(Problem to solve): Would you pull out every line of the material that contains the string "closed"?

═════ Data extract ═════

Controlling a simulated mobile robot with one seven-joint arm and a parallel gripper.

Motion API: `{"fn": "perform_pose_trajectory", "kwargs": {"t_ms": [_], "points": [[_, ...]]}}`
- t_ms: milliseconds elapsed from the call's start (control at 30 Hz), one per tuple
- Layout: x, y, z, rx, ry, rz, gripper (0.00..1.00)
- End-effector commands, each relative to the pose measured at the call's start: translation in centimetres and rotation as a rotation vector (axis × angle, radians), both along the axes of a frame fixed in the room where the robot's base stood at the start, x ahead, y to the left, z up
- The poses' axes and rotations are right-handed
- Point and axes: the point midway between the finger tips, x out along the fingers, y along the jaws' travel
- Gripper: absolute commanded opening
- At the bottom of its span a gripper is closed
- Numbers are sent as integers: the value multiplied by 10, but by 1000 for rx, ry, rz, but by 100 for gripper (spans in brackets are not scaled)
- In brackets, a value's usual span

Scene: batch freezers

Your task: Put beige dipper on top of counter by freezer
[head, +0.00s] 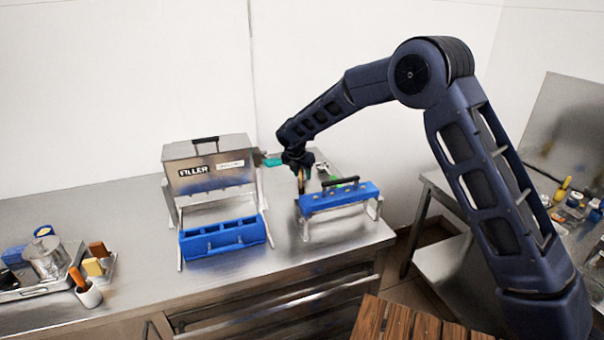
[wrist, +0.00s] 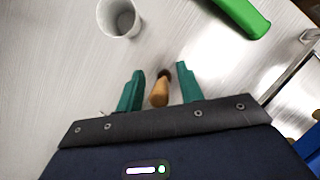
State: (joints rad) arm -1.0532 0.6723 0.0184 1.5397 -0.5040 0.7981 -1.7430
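The beige dipper (wrist: 160,94), with a tan handle and a dark end, shows in the wrist view between my gripper's two green fingers. Clear gaps show on both sides of it, so neither finger touches it. My gripper (wrist: 160,80) is open. In the head view my gripper (head: 299,170) points down over the metal counter (head: 130,225), between the filler machine and the blue rack. The dipper's lower part and what it stands on are mostly hidden in the head view.
A filler machine (head: 207,167) with a blue tray (head: 224,238) stands left of my gripper. A blue rack (head: 340,197) stands close at right. A white cup (wrist: 119,18) and a green object (wrist: 240,14) are near the dipper.

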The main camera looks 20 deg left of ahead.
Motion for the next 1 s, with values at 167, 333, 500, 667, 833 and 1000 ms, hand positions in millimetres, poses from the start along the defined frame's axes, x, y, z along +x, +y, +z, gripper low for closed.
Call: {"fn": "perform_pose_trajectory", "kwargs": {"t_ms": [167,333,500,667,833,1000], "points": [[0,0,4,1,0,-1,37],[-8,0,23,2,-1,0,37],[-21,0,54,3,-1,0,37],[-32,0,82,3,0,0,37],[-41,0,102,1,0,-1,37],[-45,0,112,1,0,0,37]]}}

═════

(Task result):
- At the bottom of its span a gripper is closed
Motion for the next 1 s, with values at 167, 333, 500, 667, 833 and 1000 ms, hand positions in millimetres, poses from the start along the defined frame's axes, x, y, z along +x, +y, +z, gripper low for closed.

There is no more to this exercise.